Blocked on: View detail
issue 903372
issue 904271

Blocking:
issue 917421



Sign in to add a comment

stop writing to manifest-version from canary slaves | No failed slave, CommitQueueCompletion Failed | PromoteCandidateException: Failed to promote manifest.

Project Member Reported by xixuan@chromium.org, Dec 1 2017

Issue description

https://uberchromegw.corp.google.com/i/chromeos/builders/master-paladin/builds/17082

Error msg:

06:13:08: INFO: Failed to promote manifest. error: return code: 1; command: git push origin temp_auto_checkin_branch:refs/heads/master
To https://chrome-internal.googlesource.com/chromeos/manifest-versions
 ! [rejected]                temp_auto_checkin_branch -> master (fetch first)
error: failed to push some refs to 'https://chrome-internal.googlesource.com/chromeos/manifest-versions'
hint: Updates were rejected because the remote contains work that you do
hint: not have locally. This is usually caused by another repository pushing
hint: to the same ref. You may want to first integrate the remote changes
hint: (e.g., 'git pull ...') before pushing again.
hint: See the 'Note about fast-forwards' in 'git push --help' for details.
cmd=['git', 'push', 'origin', 'temp_auto_checkin_branch:refs/heads/master'], cwd=/b/c/cbuild/repository/manifest-versions-internal
 
Cc: xixuan@chromium.org
 Issue 790043  has been merged into this issue.

Comment 2 by nxia@chromium.org, Dec 4 2017

Status: WontFix (was: Untriaged)
"Updates were rejected because the remote contains work that you do
hint: not have locally. This is usually caused by another repository pushing
hint: to the same ref."

It's because there were other builds updating the repository 'https://chrome-internal.googlesource.com/chromeos/manifest-versions' at the same time, CQ gave up after 20 times of retry. 
Status: Untriaged (was: WontFix)
How to avoid this? or Will this block any CLs to be submitted?
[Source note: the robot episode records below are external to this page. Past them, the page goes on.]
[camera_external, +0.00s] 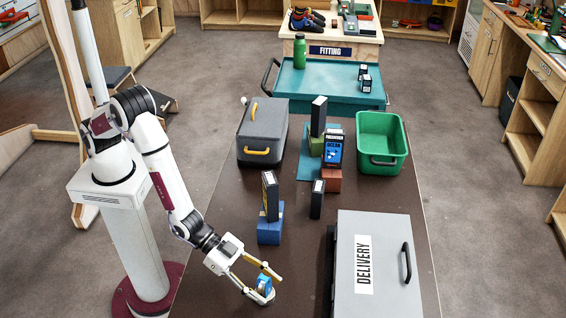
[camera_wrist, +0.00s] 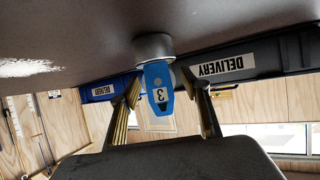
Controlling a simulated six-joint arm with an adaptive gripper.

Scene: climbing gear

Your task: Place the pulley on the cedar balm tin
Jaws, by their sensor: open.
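My gripper (camera_external: 266,285) is low over the near left part of the table, its two fingers spread. Between them is a small blue piece (camera_external: 264,283), which looks like the pulley. In the wrist view the blue piece (camera_wrist: 158,84) bears a white label with a 3 and sits between my open fingers (camera_wrist: 163,95), with gaps at both sides. It is against a short grey round thing (camera_wrist: 152,46) that meets the table. I cannot tell whether this round thing is the cedar balm tin; no tin label is readable.
A grey DELIVERY case (camera_external: 348,262) lies to the right. A blue block (camera_external: 270,230) with a dark box (camera_external: 270,190) on it stands behind my gripper. Farther back are a grey toolbox (camera_external: 262,130), a green bin (camera_external: 381,140) and several upright boxes. The table between gripper and case is clear.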

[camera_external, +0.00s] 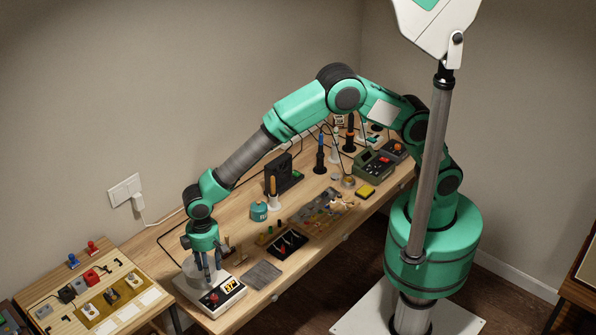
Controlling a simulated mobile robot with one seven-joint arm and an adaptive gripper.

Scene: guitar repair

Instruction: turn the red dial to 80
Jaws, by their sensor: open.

Comment 4 by nxia@chromium.org, Dec 5 2017

Owner: ----
CQ has already retried from 06:13:08 to 06:23:31 (20 times) to avoid this and still failed, this does happen to CQ sometimes but rarely. 

yes. this will block CQ from submitting CLs, but it won't reject CLs.
Labels: Chase-Pending
Move to chase-pending for discussion to see whether we have more ideas then.
Cc: nxia@chromium.org akes...@chromium.org
Labels: -Pri-1 -Chase-Pending Hotlist-Fixit Pri-2
Summary: stop writing to manifest-version from canary slaves | No failed slave, CommitQueueCompletion Failed | PromoteCandidateException: Failed to promote manifest. (was: No failed slave, CommitQueueCompletion Failed)
Possible race between cq master and (cq/canary) slaves (that might also be writing their status here?)

Possible solutions:
 - stop writing to manifest-version from slaves
 - more retries? :(

Prefer the former.
Cc: jclinton@chromium.org
+jclinton: 
An example bug caused because of our dependence on manifest(-internal) repos.
We've been slowly whiting away at this dependence, but given resources, it may be worth a concerted push.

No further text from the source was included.